### Challenge
In the listing below, identify each line with the word "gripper" and return those lines.

— BEGIN Provided material —

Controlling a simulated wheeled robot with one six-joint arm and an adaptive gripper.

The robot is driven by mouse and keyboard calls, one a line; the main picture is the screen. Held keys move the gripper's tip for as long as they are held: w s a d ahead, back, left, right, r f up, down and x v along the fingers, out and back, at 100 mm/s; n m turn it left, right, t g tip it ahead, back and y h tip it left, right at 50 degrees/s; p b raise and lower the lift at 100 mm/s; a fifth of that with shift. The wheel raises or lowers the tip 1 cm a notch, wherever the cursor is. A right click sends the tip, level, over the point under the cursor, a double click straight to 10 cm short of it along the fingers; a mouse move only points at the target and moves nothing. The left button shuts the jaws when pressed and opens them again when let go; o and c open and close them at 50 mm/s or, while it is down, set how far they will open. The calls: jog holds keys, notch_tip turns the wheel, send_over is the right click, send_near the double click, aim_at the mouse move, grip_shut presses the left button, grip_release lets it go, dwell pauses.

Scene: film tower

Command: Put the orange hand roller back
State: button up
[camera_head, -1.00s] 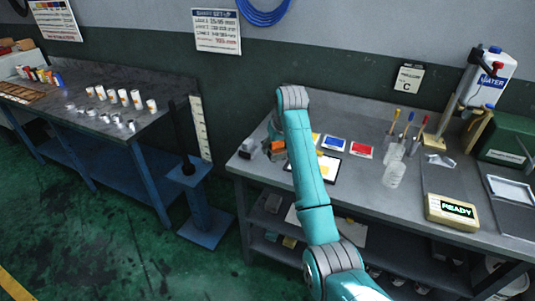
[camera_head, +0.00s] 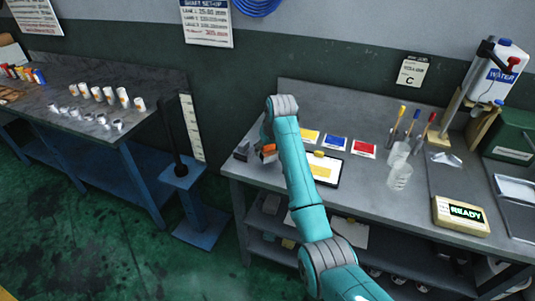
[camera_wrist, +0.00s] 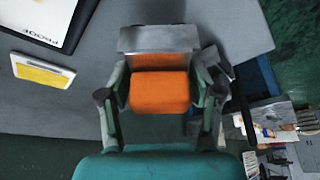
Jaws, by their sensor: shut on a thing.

— END Provided material —

### Result for this exercise
Controlling a simulated wheeled robot with one six-joint arm and an adaptive gripper.
The robot is driven by mouse and keyboard calls, one a line; the main picture is the screen. Held keys move the gripper's tip for as long as they are held: w s a d ahead, back, left, right, r f up, down and x v along the fingers, out and back, at 100 mm/s; n m turn it left, right, t g tip it ahead, back and y h tip it left, right at 50 degrees/s; p b raise and lower the lift at 100 mm/s; a fifth of that with shift. The wheel raises or lowers the tip 1 cm a notch, wherever the cursor is. A right click sends the tip, level, over the point under the cursor, a double click straight to 10 cm short of it along the fingers; a mouse move only points at the target and moves nothing. The left button shuts the jaws when pressed and opens them again when let go; o and c open and close them at 50 mm/s or, while it is down, set how far they will open. The calls: jog holds keys, notch_tip turns the wheel, send_over is the right click, send_near the double click, aim_at the mouse move, grip_shut presses the left button, grip_release lets it go, dwell pauses.

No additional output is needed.